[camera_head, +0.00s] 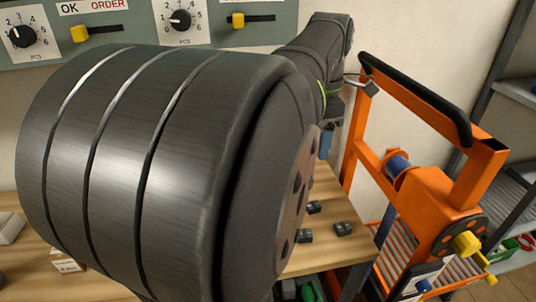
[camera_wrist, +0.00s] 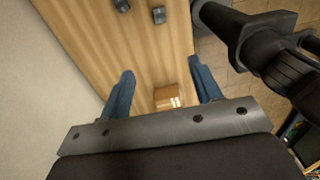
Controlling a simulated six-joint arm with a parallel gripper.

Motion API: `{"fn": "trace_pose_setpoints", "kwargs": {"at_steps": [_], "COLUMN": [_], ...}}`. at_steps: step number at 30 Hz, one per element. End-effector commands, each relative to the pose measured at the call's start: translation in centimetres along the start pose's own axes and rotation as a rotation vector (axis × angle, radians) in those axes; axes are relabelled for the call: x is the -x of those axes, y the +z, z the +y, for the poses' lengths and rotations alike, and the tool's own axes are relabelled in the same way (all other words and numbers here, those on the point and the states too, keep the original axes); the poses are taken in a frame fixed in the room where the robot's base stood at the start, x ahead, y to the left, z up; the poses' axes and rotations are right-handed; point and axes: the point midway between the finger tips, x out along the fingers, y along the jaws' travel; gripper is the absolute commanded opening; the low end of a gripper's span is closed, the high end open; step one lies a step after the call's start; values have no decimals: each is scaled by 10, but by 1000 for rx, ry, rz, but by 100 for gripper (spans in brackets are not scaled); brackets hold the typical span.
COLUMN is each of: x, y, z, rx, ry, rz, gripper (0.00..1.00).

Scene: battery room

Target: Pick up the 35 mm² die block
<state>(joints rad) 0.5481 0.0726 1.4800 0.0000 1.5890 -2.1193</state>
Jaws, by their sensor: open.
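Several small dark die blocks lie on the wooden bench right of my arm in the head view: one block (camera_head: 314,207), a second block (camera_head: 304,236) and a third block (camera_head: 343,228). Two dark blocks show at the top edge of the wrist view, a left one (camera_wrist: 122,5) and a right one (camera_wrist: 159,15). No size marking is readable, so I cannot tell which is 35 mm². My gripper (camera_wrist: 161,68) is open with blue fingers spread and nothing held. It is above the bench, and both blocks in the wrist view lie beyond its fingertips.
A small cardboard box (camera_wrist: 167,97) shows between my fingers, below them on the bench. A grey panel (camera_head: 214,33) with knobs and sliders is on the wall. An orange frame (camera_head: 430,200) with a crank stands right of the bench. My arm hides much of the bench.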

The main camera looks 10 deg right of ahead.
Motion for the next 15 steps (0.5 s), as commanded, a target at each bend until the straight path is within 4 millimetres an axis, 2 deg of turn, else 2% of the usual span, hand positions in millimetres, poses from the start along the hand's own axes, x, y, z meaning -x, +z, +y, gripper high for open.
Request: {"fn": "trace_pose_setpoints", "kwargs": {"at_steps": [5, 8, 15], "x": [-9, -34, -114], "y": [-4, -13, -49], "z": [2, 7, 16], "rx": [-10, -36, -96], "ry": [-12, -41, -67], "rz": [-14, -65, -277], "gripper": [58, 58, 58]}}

** Work required **
Write out again, unchanged, every line from the line containing "The main camera looks 10 deg right of ahead." to the final line of the material above.

** Exercise answer **
The main camera looks 10 deg right of ahead.
Motion for the next 15 steps (0.5 s), as commanded, a target at each bend until the straight path is within 4 millimetres an axis, 2 deg of turn, else 2% of the usual span, hand positions in millimetres, poses from the start along the hand's own axes, x, y, z meaning -x, +z, +y, gripper high for open.
Request: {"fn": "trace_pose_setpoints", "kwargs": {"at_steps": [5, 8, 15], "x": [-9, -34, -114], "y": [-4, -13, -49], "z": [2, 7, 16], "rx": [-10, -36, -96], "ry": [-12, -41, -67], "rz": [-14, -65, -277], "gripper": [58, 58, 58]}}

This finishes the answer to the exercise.